What did they get? To run races they cannot win and called names they do not deserve.

I am inspired by their courage to step into the arena, anyway, knowing they cannot win. I am also torn. What I know for sure is no power is better than fake power.

Fake power allows us to pretend, to avoid hard conversations, to ignore that these Olympics really have been mostly a statistical victory of female participation and medals, and a step backward for real progress.

I am not simply talking about Saudi Arabia. I am talking about us, too.

American hurdler Lolo Jones was ripped for being too sexy, gold medalist swimmer Allison Schmitt for not being sexy enough. Attacks on Gabby Douglas’ hairstyle overshadowed her gymnastics dominance, just as criticism of Serena Williams’ celebratory dance at Wimbledon did hers. This is not girl power. This is bordering on a backlash.

Hey, girls, you can play, but only under these rules:

• Be pretty but not too pretty.
• Celebrate but only in approved ways.
• And by all means, when breaking down huge color barriers, make sure your hair is styled in a way that is pleasing to everybody.

No, this is no longer a participation issue, or about equality. Women are playing and winning. The danger is that we confuse this with power, girl or otherwise. Real power is not being allowed to compete. It is being allowed to compete without conditions.

What these Olympics have proved is that whatever some women do, it is not going to be good enough. The New York Times dedicated a lot of dead-tree space to ripping Lolo for, what I can best tell, is the crime of being only a really good Olympic athlete and people being interested in her story and looks and talent and that interest providing money-making opportunities she had the gall to accept.

What we are left to assume is that this is a first in athletics, that Lolo Jones is the first athlete to benefit from being overhyped, that Linsanity did not exist in NYC just months ago, that an athlete somehow has an ability to control such interest or would even feel it necessary to do so.

The easy columnist call would be to blame sexism, except that is intellectually dishonest. The people who came after Douglas and her hair were mostly women. It is really difficult to send a message of “don’t judge female athletes on their looks” when we judge them on their looks.

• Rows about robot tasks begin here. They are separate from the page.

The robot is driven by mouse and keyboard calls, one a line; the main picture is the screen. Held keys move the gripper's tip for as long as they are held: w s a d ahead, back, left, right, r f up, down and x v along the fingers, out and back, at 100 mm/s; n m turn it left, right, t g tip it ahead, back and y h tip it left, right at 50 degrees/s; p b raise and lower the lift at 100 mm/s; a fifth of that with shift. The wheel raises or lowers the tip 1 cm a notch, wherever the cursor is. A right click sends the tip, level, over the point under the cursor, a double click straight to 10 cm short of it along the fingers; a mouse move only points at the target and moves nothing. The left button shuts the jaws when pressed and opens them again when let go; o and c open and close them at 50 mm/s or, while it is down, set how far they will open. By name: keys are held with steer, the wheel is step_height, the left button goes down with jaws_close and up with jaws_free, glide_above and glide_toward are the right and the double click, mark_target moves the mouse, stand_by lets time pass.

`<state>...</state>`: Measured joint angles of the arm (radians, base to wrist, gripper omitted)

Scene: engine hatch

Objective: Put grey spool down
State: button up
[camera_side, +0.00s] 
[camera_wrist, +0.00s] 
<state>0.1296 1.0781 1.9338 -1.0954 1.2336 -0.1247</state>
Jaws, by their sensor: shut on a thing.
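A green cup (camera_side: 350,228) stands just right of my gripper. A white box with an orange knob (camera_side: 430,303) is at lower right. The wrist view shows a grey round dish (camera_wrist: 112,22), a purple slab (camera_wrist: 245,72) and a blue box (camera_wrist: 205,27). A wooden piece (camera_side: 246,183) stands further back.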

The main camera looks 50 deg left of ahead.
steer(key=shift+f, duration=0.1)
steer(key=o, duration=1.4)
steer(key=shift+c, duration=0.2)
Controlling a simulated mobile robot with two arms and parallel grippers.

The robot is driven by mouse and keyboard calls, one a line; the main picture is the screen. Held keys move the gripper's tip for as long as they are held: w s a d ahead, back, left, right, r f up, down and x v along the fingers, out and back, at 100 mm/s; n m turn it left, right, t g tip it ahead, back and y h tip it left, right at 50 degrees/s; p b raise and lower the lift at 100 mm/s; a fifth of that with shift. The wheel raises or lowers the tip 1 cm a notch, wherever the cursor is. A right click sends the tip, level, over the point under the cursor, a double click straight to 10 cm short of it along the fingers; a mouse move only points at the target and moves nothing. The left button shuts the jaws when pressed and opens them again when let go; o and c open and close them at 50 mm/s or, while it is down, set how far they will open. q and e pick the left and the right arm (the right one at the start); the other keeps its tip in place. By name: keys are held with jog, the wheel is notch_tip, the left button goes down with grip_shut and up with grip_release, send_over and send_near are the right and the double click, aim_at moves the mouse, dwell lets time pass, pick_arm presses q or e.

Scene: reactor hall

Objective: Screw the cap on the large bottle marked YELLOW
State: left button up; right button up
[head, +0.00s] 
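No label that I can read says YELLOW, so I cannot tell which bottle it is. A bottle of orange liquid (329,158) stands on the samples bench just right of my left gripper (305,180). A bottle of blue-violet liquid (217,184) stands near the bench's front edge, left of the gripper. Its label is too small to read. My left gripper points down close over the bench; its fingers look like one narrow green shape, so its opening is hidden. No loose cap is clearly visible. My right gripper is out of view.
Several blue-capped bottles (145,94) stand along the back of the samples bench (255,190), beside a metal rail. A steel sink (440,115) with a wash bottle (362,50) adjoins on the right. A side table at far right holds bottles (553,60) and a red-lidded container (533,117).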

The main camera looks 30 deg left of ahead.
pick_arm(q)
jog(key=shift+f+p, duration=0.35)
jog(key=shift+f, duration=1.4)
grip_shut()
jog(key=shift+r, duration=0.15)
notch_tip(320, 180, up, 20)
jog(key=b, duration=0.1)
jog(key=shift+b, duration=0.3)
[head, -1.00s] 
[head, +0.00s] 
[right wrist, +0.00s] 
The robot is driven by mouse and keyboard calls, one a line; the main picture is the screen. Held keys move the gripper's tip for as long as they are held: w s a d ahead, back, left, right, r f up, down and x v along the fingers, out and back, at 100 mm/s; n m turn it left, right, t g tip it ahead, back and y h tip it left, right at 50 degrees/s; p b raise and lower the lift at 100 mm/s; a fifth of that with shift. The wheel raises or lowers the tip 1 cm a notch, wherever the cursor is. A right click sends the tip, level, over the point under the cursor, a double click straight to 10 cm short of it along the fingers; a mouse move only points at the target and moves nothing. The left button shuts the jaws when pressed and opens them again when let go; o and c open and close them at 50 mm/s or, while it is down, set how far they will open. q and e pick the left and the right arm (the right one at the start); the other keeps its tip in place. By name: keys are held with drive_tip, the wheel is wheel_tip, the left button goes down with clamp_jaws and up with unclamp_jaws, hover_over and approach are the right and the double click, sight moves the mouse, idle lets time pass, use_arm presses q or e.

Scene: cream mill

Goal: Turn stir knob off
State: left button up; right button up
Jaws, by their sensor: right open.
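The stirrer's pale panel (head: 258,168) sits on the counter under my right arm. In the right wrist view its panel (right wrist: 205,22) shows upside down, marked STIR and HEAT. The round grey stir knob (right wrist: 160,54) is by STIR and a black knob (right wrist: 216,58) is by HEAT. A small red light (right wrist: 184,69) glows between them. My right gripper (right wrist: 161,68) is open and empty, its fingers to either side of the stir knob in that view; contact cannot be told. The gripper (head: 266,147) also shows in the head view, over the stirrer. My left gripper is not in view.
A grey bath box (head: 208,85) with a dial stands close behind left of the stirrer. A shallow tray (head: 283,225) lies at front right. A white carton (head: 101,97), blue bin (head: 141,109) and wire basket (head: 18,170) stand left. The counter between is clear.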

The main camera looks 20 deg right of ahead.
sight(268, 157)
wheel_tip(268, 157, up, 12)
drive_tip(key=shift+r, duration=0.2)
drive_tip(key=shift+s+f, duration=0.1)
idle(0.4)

“I do wish us women we could be more supportive of one another,” Olympic gold medal gymnast and FOXSports.com analyst Dominique Dawes said.

“I wish we could do away with cattiness and competing and realize we all can be achievers and be successful. There is enough room for us to all be on to be on top of the podium together.”

That is powerful. That is real girl power.

That does not play as well as stories about how much better the women are doing than the men, and how there are more women here representing the United States than men.

We love those kinds of tales because they are sweet and syrupy and they make us feel good about the progress we made. We love them because they are fairy tales, and fairy tales have happy endings and do not make us think or let us question and ask what message does it really send when we win medals and lose battles, participate in record numbers and allow ourselves to be judged by different standards, blaze trails to a soundtrack of guys calling us whores.

Because this also will be true when you wake up this morning: Shaherkani, just 16, ultimately is returning to Saudi Arabia, where she is unable to drive or leave the house without a male escort, and where her unmistakable courage in London has earned her the title of #prostituteoftheOlympics. To celebrate that as a victory is the height of hypocrisy.

If we allow her to be called a prostitute, we all are. Just like if we allow Douglas to be judged on her hair or Lolo on her sex appeal or Schmitt on her lack thereof, then we open those avenues of criticism for ourselves, our daughters, our wives.

This is not girl power at all, and the real power starts with admitting as much.